Le Dalaï Lama intervient régulièrement pour condamner la persécution des musulmans au nom du bouddhisme, mais en vain. La branche tibétaine dont il est l’autorité principale n’a guère d’influence en Birmanie, au Sri Lanka et en Thaïlande qui suivent la branche du Theravada. Il sera intéressant de voir sa position en cas d’intensification des tensions entre bouddhistes et musulmans dans le Ladakh. En effet, ce territoire situé dans la partie orientale du Cachemire indien va devenir un « territoire de l’union » à part entière le 31 octobre après sa scission de l’État du Jammu-et-Cachemire dont l’autonomie a été révoquée.

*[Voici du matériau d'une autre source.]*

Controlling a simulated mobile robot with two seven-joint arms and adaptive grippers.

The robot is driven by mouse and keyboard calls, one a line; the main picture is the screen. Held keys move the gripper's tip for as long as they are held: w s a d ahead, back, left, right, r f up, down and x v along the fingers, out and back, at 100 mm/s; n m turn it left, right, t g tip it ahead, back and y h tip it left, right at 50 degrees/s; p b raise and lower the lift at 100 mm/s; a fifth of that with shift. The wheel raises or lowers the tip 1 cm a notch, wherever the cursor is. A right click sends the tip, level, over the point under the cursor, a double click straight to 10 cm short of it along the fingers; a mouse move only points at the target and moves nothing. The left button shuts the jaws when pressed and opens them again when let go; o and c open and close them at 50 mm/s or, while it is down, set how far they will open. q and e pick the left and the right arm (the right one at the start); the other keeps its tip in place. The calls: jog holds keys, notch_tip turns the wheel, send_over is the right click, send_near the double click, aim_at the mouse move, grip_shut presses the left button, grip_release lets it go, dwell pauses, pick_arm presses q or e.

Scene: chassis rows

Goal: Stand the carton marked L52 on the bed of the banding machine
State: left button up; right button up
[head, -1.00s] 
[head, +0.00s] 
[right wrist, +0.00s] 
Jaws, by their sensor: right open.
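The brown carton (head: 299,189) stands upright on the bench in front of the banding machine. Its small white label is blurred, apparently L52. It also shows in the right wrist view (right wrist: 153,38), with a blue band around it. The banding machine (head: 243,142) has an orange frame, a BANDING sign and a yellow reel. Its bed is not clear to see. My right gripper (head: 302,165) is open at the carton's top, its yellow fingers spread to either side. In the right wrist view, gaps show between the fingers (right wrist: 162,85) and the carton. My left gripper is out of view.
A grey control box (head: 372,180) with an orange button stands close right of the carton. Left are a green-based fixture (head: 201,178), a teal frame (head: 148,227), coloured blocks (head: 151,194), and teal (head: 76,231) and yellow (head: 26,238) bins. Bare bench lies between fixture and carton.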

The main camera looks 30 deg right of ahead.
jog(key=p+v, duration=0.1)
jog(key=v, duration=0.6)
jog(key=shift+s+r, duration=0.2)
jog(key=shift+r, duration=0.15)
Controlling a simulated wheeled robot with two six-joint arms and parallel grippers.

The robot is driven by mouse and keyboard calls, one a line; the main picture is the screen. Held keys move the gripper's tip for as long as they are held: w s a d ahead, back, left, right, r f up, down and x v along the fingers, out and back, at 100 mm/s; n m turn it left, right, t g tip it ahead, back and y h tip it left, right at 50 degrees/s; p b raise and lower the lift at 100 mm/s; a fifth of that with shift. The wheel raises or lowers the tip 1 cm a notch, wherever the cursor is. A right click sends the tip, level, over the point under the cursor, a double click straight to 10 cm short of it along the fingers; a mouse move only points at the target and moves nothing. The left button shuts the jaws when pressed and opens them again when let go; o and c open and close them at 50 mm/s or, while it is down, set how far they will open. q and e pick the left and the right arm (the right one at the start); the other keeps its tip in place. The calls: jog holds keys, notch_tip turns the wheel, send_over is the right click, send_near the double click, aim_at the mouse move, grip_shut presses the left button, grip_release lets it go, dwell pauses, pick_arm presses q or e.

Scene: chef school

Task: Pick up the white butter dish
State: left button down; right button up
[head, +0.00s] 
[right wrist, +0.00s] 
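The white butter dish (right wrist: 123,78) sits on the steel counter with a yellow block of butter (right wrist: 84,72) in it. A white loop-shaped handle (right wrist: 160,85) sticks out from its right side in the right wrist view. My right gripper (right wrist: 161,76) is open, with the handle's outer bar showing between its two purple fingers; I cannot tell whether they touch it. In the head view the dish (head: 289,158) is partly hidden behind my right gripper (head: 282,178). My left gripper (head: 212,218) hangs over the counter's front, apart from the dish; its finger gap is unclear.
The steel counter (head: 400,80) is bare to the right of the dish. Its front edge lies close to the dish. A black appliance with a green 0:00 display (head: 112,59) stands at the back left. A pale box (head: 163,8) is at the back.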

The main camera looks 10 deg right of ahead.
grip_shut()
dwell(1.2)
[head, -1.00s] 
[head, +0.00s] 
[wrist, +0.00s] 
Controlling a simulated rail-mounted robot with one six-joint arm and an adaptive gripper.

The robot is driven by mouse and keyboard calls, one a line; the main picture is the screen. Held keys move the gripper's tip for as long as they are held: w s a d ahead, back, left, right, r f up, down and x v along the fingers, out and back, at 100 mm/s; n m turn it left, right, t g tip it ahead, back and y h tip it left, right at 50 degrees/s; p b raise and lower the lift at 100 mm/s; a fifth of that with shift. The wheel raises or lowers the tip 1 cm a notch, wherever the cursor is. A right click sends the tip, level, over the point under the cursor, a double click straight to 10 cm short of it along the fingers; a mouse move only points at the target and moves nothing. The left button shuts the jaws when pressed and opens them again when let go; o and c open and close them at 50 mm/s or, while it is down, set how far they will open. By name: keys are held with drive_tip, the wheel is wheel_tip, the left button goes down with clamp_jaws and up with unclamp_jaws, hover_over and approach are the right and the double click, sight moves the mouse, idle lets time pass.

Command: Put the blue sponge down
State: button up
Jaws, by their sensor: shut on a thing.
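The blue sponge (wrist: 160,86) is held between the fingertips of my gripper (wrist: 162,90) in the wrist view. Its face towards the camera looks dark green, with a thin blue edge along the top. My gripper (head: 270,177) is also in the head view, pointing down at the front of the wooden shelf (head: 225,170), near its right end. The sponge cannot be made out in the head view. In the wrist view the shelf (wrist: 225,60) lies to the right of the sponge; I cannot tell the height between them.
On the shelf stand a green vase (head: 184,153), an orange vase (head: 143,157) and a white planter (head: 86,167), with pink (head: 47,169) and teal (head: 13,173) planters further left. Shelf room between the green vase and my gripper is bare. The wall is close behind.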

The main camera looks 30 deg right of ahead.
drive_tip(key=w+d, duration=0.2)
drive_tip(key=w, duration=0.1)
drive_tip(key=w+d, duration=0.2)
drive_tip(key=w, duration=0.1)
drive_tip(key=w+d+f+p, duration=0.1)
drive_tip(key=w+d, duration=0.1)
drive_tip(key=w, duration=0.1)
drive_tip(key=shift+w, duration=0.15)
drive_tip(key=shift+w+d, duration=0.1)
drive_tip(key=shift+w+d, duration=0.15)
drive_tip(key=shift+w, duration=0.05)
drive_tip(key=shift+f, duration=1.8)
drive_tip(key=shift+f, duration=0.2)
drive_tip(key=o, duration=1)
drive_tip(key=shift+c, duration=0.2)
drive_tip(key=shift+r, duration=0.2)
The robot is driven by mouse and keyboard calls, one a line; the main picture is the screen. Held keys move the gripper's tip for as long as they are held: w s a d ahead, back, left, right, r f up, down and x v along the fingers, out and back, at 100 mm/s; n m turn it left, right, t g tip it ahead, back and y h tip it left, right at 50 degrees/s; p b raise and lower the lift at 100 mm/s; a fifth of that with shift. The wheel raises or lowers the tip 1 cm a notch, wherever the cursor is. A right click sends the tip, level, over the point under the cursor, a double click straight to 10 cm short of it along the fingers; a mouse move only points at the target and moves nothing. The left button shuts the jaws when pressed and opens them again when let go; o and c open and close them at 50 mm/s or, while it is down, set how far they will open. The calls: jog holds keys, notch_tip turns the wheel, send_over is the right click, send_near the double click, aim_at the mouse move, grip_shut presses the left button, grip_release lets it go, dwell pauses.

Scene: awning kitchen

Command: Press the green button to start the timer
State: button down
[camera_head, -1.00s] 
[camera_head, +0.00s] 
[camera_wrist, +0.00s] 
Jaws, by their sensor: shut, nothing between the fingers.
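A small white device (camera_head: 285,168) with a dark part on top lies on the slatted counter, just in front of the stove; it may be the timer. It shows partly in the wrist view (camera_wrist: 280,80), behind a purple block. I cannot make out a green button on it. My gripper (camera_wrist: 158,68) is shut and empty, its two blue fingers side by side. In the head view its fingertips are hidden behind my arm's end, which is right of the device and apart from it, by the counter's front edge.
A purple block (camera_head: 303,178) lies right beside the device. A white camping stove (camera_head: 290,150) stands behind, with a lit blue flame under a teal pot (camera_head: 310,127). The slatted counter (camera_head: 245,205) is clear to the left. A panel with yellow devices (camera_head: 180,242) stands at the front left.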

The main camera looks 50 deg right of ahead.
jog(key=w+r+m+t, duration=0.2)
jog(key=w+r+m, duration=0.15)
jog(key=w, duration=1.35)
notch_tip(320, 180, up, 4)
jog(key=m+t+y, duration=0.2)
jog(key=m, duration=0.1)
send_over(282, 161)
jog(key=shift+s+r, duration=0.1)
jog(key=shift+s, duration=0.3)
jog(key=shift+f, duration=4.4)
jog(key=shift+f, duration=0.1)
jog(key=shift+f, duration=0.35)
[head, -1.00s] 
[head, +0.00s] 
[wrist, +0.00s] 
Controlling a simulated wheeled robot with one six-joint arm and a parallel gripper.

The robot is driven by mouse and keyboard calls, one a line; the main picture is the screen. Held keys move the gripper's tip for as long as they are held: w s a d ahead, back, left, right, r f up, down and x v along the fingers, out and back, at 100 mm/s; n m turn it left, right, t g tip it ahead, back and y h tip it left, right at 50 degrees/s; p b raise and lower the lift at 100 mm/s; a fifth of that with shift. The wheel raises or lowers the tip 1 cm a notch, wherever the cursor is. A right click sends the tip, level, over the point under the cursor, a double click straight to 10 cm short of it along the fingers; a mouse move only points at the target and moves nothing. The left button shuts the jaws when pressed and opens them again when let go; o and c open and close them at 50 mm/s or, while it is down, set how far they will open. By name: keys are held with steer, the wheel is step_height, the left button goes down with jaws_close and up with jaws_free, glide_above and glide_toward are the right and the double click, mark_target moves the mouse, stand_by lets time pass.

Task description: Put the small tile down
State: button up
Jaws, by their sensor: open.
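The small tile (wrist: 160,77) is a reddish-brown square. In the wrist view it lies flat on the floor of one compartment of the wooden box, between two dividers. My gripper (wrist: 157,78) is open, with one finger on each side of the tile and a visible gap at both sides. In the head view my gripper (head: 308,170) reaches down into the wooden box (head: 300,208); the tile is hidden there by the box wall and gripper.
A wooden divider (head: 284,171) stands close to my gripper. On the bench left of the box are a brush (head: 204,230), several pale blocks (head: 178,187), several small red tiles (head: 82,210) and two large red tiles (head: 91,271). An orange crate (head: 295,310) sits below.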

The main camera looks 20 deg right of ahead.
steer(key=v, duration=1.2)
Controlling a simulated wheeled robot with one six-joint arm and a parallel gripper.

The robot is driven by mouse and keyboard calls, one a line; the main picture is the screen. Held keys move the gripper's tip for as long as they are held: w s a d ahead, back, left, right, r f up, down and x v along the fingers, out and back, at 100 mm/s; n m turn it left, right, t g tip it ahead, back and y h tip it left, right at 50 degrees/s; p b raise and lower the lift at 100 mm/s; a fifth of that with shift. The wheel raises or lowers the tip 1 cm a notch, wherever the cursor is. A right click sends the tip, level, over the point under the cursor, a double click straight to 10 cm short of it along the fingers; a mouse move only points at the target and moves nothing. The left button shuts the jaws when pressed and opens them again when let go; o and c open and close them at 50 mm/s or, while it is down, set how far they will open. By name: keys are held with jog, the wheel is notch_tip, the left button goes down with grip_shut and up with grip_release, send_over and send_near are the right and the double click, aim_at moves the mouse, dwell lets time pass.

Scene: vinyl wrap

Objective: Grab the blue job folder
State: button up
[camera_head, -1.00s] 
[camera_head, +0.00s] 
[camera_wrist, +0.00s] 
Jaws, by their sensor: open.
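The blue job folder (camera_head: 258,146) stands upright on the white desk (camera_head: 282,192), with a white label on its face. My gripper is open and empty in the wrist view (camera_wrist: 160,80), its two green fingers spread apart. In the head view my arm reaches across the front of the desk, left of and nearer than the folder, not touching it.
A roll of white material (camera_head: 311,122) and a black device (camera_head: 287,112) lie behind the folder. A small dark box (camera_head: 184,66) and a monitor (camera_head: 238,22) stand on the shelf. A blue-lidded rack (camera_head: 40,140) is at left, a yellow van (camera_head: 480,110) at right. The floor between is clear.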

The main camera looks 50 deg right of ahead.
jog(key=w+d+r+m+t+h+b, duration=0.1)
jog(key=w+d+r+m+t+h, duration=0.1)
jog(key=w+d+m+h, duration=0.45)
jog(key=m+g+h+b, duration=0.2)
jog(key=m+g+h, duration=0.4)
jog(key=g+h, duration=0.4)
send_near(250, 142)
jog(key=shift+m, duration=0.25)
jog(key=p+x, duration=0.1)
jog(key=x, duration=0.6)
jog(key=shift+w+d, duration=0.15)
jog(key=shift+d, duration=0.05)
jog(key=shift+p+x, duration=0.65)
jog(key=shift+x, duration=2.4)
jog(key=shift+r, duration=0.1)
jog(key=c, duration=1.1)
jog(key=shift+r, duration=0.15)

Les injustices subies par les minorités musulmanes et le peu d’intérêt qui y sont portées dans les capitales occidentales ont un certain retentissement dans les pays et banlieues à majorité musulmane. Elles sont du pain béni pour les hommes forts du monde islamique qui désirent se profiler comme la voix des sans-voix. Ainsi lors de l’assemblée générale des Nations-unies le 24 septembre, le président turc Recep Tayyip Erdogan évoqua, entre autres, le drame des Rohingyas. Il rappela que la politique poursuivie par la Birmanie avait pour but l’extermination de cette minorité musulmane. Toutefois l’instrumentalisation de ce drame est loin de convaincre tout le monde. Dans un éditorial pour le journal islamo-conservateur Yeni Asya, proche du mouvement nurcu et très critique de la dérive autoritaire du régime erdoganien, Kazim Güleçyüz reconnaissait l’importance des causes soulevées par le président, mais rappelait également « qu’être la voix des opprimés et des persécutés nécessitait avant toute chose de la sincérité et de la constance ».